Most homeowners think of removing their interior walls to remodel their homes or to just have a bigger space.
Interior walls come in two types: load-bearing and non-load-bearing walls. Simply put, the difference between the two is the first holds the weight of certain structures above it like the attic, ceiling, and roof, while the latter supports only its own weight.
How to Remove Non-Load-Bearing Walls
Even though taking down a non-load-bearing wall sounds easier to do than its counterpart, it still requires some time and effort.
Here’s a summary of what you need to do for this job.
1) Find out what’s behind the wall
As you know, a DIYer can’t just tamper or mess with these utility lines or air ducts, as this makes the house unsafe and may result in an expensive fine.
2) Obtain a building permit and inspection
So if you wish to knock down the wall by yourself, you’d have to obtain a building permit and inspection at least two weeks in advance of the project.
Note that you may also have to get other permits depending on the service lines in the wall. If you don’t want to be bothered by any of these requirements, get the appropriate contractor to handle the work for you.
3) Close your main power or water supply
Now proceed to shut off the main power and water supply in your house. This is an important step in ensuring safety when working to remove your interior wall.
In addition, remove the light switches and cases on the drywall if there are any.
4) Remove the drywall
Removing the drywall will be a messy job. To avoid making a big mess, you can plan it beforehand.
Once you’re ready, cut the wall along the edges of the stud (the upright support of the drywall), remove the screws on the sides, and then take it out.
The piece of plaster or wallboard may be too large for you to cut and carry. In this case, you can cut it into smaller, more manageable sections before taking it out.
5) Take out the studs, nails, and plates
What should be left then are the stud, nails, and plates. Be careful and remove the stud by cutting it at the center and then remove the exposed nails and plates.
You may come across sharp metals and electrical wires in the process. As always, wear safety gear and work safely to protect yourself and your property.

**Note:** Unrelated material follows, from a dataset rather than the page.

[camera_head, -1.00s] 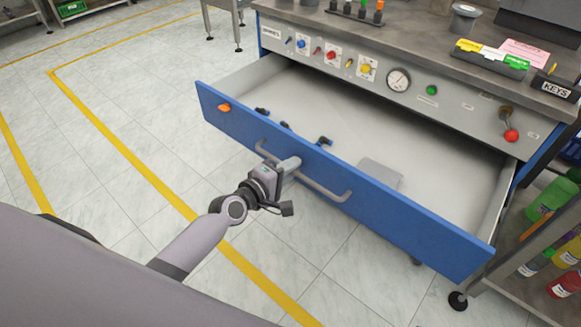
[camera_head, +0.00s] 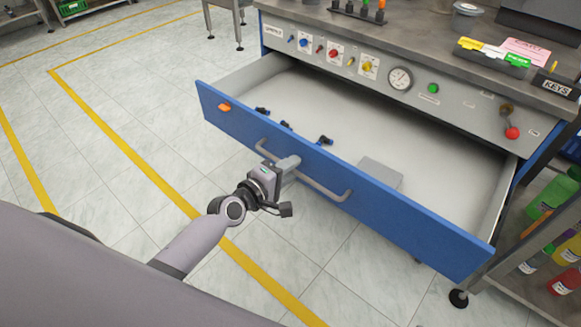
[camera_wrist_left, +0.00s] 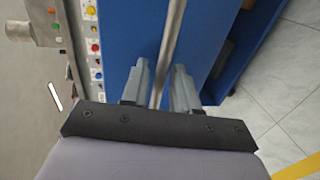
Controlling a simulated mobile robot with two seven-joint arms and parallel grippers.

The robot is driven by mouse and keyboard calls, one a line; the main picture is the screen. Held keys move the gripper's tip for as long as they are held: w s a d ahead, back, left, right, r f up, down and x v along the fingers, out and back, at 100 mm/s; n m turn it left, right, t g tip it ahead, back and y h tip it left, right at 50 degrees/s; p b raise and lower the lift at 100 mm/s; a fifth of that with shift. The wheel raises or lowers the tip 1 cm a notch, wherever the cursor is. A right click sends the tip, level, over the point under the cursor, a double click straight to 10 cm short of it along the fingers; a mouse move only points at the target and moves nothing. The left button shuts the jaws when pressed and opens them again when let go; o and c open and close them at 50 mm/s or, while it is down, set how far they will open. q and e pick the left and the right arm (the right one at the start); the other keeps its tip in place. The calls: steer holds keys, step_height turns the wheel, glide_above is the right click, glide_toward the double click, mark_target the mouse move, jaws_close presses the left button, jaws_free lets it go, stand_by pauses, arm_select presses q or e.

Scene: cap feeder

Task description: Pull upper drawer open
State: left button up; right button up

How to Remove Load-Bearing Walls
As opposed to non-load-bearing walls, load-bearing walls are significantly harder to do.
Because removing the drywall will risk the house caving in as a result of having some support structures removed, you must install temporary support structures before removing the wall.
After the project is complete, you also have to install support beams and posts for the house. Given this technicality, it’s best to consult with an architect or structural engineer for this work.